Setelah melalui jalan darat setapak yang dikiri kanan terdapat rumah warga sederhana serta pohon-pohon kelapa nan menjulang, cukup memanjakan mata, dan hati-hati kami berjalan karena bertaburan kotoran sapi. Akhirnya kami sampai di lokasi, bentangan sungai kecil nan jernih seolah menjadi gerbang selamat datang kepada siapa saja yang mengunjunginya.
Takjub seketika mencuat ketika memasuki pekarangan candi, jalan setapak ditata sedemikian rupa bersama indahnya bunga – bunga yang tersusun rapi. mata mulai liar mencari – cari dimana candi berada. Ternyata ada tiga candi di dalam komplek ini. dua candi berdiri dalam satu atap bergaya rumah adat minang, dan satu candi bertempat sendiri. Dari jauh kami melihat seorang bapak paruh baya, kulit hitam hasil panggangan matahari, tubuh agak kurus berbaju putih celana pendek sedang menikmati harinya membersihkan bagian atas candi. Kami pun menghampirinya berharap bisa mendapatkan informasi tentang keberadaan candi.
Dahfrial, nama bapak yang telah 17 tahun mengabdi dan mengelola komplek candi tersebut, ia sangat hangat menyambut kami, berhubung aku tidak bisa berbahasa minang. Alhasil salah satu teman maju untuk mencoba berdialog dengan Dahfrial. Informasi singkat seputar candi mengalir deras dari Dahfrial.. Sekilas bangunan candi tampak biasa, tumpukan batubata yang dibentuk seperti tempat pemujaan penganut Agama Hindu. Uniknya dari bangunan ini, batubata yang disusun tidak memakai semen tapi masih tampak kokoh, selain itu ternyata di dalam salah satu candi terdapat emas sebanyak lima puluh batang terkubur didalamnya. Namun karena proses alamiah, perlahan terjadi pelapukan di beberapa dinding batu, sehingga pemerintah merasa perlu melakukan pemugaran pada salah satu candi dan menyelamatkan emas ke museum. Sedangkan candi yang satunya masih berdiri kokoh meski telah berusia 300 tahun.

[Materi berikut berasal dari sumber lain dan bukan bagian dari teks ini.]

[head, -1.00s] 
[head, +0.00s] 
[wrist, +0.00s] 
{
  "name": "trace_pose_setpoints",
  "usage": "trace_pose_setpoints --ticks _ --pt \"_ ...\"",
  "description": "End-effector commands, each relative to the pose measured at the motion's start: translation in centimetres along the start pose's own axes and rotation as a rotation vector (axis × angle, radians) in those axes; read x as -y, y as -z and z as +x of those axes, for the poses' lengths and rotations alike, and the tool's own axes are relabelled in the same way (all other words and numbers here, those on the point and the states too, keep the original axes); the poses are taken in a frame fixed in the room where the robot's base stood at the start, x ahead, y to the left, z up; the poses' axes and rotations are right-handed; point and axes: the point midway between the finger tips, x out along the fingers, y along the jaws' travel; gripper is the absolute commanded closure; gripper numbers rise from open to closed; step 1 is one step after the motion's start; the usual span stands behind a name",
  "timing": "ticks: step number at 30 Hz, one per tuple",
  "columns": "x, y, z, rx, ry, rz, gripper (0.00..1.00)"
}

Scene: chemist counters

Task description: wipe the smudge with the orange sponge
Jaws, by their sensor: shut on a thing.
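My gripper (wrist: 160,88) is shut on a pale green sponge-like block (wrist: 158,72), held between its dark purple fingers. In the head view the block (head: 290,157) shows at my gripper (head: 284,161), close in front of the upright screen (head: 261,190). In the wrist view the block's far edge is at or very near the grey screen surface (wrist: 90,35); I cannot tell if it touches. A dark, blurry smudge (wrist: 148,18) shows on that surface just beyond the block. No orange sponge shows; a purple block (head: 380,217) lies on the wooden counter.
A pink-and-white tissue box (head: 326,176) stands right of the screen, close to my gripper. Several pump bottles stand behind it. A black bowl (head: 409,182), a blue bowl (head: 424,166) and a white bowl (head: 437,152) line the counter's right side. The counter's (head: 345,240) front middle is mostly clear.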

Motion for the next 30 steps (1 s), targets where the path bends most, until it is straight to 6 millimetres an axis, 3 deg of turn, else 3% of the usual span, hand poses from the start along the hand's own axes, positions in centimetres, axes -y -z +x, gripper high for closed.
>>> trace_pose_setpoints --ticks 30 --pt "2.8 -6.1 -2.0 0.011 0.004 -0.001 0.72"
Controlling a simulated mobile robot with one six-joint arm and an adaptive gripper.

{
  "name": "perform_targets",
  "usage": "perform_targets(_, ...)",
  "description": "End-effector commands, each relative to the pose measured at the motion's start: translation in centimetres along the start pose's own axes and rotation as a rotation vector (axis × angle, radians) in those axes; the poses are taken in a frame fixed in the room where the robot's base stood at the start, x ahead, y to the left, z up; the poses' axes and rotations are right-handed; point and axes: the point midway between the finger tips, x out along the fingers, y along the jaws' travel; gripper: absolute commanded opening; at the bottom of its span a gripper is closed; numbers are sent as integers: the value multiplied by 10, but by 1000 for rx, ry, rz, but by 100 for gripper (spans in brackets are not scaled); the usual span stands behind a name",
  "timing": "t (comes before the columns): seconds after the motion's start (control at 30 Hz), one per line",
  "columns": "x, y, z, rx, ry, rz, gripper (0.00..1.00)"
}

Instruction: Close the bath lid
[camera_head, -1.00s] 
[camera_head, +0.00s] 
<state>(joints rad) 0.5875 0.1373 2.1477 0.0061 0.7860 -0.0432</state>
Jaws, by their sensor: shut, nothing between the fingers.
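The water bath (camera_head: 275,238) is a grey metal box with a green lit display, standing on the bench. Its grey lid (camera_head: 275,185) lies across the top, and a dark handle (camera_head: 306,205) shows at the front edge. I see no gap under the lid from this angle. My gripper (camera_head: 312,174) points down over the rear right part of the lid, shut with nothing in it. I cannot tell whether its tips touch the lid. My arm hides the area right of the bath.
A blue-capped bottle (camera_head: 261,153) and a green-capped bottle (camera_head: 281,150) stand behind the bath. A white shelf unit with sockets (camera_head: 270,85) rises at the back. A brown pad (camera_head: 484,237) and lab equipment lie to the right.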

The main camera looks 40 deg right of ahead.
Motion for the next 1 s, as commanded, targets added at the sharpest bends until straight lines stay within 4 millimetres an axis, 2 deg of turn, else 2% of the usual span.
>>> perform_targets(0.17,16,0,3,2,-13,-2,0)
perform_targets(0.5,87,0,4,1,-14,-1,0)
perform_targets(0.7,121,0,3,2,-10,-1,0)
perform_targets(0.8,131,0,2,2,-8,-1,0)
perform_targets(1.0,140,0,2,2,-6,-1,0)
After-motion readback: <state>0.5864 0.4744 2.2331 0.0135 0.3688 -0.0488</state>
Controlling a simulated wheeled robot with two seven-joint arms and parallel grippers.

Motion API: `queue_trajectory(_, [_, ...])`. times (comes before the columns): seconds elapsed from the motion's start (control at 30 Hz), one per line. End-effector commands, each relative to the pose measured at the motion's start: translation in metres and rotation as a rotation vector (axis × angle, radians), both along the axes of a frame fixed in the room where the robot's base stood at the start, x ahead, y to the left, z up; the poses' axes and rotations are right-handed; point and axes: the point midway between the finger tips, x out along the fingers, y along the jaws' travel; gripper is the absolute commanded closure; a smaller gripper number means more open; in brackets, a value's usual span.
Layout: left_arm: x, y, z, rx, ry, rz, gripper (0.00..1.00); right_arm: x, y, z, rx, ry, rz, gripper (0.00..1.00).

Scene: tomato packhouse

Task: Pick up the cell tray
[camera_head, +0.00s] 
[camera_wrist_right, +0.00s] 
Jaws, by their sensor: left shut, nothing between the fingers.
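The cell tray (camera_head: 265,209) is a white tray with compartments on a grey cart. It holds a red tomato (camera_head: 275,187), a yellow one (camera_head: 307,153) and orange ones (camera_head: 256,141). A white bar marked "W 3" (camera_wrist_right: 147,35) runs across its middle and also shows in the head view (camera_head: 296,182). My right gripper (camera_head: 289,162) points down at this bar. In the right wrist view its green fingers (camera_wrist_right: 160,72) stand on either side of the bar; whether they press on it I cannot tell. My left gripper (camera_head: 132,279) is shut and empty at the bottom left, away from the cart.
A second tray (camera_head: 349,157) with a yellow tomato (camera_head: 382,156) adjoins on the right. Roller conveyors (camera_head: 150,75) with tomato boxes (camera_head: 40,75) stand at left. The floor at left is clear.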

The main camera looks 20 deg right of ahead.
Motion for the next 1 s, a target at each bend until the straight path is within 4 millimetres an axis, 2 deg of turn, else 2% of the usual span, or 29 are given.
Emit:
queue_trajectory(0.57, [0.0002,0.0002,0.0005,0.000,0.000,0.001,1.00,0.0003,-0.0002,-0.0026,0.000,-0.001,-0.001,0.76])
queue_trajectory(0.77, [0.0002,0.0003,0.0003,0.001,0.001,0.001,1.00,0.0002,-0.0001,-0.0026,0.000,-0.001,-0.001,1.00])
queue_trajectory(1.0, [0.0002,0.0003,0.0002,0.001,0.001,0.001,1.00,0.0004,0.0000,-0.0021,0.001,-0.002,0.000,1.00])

Sudah menjadi hal lumrah tentang pengabaian pemerintah terhadap situs bersejarah yang dimiliki Indonesia. Sekilas komplek candi tampak terurus, mulai dari pekarangan, namun keterangan detail tentang profil candi tersebut sulit ditemukan hanya berharap besar terhadap seorang pengelola saja.
Takut kami beranjak lebih cepat dari lokasi komplek, Pak Dahfrial buru-buru menjemput buku tamu ke kantor untuk kami isi sebagai bukti data pengunjung yang datang mengunjungi situs sejarah.
Jika kamu, sedang berkunjung ke Sumatera Barat, mengunjungi situs sejarah bisa dijadikan pelengkap liburan dan jalan-jalan kamu agar tidak sekedar jalan-jalan dan liburan, tapi juga ada wisata sejarah yang dapat menambah pengalaman dan pengetahuan kita. Pastikan tidak lupa bawa kamera untuk mengabadikan tempat-tempat yang kamu kunjungi.
Situs Candi Tanjung Medan, bisa didatangi pada jam-jam kerja dan hari libur, tidak dipungut biaya apapun. Selamat Jalan-jalan dan liburan.